#### [TASK INSTRUCTIONS]
All entries should be output exactly as they stand.

#### [RECORDS FOR THE EXERCISE]
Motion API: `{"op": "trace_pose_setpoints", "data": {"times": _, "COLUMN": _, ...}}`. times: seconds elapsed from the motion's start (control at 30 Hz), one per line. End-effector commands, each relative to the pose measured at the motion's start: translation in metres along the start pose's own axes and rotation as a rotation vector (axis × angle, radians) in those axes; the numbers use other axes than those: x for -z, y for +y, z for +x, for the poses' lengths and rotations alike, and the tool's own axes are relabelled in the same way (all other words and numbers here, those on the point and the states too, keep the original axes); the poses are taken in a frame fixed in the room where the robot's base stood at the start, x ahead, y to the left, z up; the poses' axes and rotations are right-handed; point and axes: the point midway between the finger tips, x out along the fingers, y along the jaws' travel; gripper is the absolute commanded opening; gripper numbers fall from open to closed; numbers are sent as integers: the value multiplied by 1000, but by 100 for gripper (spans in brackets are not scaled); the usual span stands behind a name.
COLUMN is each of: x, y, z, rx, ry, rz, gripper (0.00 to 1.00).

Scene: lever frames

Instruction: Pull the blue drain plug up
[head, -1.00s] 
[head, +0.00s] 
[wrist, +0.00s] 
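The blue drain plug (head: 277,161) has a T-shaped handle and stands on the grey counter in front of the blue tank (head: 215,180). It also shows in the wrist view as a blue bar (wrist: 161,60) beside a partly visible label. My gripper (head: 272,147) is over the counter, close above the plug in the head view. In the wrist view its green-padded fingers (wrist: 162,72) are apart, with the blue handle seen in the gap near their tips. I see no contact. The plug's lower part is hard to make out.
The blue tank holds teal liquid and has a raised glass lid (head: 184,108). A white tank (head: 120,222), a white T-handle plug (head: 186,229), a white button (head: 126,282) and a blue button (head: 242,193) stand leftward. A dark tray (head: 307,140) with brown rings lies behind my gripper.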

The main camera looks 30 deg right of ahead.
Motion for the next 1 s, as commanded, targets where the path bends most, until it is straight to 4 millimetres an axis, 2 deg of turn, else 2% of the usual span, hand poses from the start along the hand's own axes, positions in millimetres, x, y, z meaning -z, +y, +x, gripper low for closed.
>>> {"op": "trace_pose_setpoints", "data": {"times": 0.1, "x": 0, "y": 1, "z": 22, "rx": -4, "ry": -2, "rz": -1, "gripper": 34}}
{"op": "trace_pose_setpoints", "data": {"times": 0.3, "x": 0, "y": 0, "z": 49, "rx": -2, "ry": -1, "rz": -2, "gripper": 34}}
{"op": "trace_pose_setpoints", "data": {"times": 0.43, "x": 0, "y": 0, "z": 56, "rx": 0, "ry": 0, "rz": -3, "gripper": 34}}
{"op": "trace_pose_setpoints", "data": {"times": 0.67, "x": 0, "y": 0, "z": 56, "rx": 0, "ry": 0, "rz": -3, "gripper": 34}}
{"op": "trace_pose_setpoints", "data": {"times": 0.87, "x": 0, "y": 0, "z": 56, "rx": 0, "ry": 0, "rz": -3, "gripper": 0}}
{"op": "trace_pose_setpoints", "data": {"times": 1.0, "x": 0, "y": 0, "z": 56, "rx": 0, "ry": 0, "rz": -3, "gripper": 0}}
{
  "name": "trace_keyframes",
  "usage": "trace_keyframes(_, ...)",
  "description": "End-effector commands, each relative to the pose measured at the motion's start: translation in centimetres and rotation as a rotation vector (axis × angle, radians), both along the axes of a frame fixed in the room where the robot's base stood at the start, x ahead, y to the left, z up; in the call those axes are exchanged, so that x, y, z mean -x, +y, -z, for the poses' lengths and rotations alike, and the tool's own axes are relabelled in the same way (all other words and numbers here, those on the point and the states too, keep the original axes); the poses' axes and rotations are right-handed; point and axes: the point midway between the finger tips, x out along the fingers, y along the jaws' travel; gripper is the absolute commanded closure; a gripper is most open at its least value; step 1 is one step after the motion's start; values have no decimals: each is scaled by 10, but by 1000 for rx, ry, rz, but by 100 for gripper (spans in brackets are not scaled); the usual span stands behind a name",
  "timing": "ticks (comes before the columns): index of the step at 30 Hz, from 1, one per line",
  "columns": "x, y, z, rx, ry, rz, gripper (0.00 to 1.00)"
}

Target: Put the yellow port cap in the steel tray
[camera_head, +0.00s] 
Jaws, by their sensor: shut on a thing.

#### [SOLUTION BELOW]
Motion API: `{"op": "trace_pose_setpoints", "data": {"times": _, "COLUMN": _, ...}}`. times: seconds elapsed from the motion's start (control at 30 Hz), one per line. End-effector commands, each relative to the pose measured at the motion's start: translation in metres along the start pose's own axes and rotation as a rotation vector (axis × angle, radians) in those axes; the numbers use other axes than those: x for -z, y for +y, z for +x, for the poses' lengths and rotations alike, and the tool's own axes are relabelled in the same way (all other words and numbers here, those on the point and the states too, keep the original axes); the poses are taken in a frame fixed in the room where the robot's base stood at the start, x ahead, y to the left, z up; the poses' axes and rotations are right-handed; point and axes: the point midway between the finger tips, x out along the fingers, y along the jaws' travel; gripper is the absolute commanded opening; gripper numbers fall from open to closed; numbers are sent as integers: the value multiplied by 1000, but by 100 for gripper (spans in brackets are not scaled); the usual span stands behind a name.
COLUMN is each of: x, y, z, rx, ry, rz, gripper (0.00 to 1.00).

Scene: lever frames

Instruction: Pull the blue drain plug up
[head, -1.00s] 
[head, +0.00s] 
[wrist, +0.00s] 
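The blue drain plug (head: 277,161) has a T-shaped handle and stands on the grey counter in front of the blue tank (head: 215,180). It also shows in the wrist view as a blue bar (wrist: 161,60) beside a partly visible label. My gripper (head: 272,147) is over the counter, close above the plug in the head view. In the wrist view its green-padded fingers (wrist: 162,72) are apart, with the blue handle seen in the gap near their tips. I see no contact. The plug's lower part is hard to make out.
The blue tank holds teal liquid and has a raised glass lid (head: 184,108). A white tank (head: 120,222), a white T-handle plug (head: 186,229), a white button (head: 126,282) and a blue button (head: 242,193) stand leftward. A dark tray (head: 307,140) with brown rings lies behind my gripper.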

The main camera looks 30 deg right of ahead.
Motion for the next 1 s, as commanded, targets where the path bends most, until it is straight to 4 millimetres an axis, 2 deg of turn, else 2% of the usual span, hand poses from the start along the hand's own axes, positions in millimetres, x, y, z meaning -z, +y, +x, gripper low for closed.
>>> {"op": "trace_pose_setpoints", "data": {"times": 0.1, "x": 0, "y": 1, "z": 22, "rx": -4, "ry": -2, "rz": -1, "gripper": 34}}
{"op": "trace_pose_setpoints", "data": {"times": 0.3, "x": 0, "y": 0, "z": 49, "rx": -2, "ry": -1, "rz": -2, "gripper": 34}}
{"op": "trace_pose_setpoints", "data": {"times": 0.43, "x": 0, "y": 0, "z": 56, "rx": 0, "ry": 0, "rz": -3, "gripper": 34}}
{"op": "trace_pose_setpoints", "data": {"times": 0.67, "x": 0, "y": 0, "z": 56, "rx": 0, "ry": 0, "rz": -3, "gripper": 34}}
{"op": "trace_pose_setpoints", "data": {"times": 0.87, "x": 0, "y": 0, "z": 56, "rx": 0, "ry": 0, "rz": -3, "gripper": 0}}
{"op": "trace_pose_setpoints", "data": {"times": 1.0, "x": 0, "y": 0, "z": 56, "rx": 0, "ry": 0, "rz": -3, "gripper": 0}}
{
  "name": "trace_keyframes",
  "usage": "trace_keyframes(_, ...)",
  "description": "End-effector commands, each relative to the pose measured at the motion's start: translation in centimetres and rotation as a rotation vector (axis × angle, radians), both along the axes of a frame fixed in the room where the robot's base stood at the start, x ahead, y to the left, z up; in the call those axes are exchanged, so that x, y, z mean -x, +y, -z, for the poses' lengths and rotations alike, and the tool's own axes are relabelled in the same way (all other words and numbers here, those on the point and the states too, keep the original axes); the poses' axes and rotations are right-handed; point and axes: the point midway between the finger tips, x out along the fingers, y along the jaws' travel; gripper is the absolute commanded closure; a gripper is most open at its least value; step 1 is one step after the motion's start; values have no decimals: each is scaled by 10, but by 1000 for rx, ry, rz, but by 100 for gripper (spans in brackets are not scaled); the usual span stands behind a name",
  "timing": "ticks (comes before the columns): index of the step at 30 Hz, from 1, one per line",
  "columns": "x, y, z, rx, ry, rz, gripper (0.00 to 1.00)"
}

Target: Put the yellow port cap in the steel tray
[camera_head, +0.00s] 
Jaws, by their sensor: shut on a thing.

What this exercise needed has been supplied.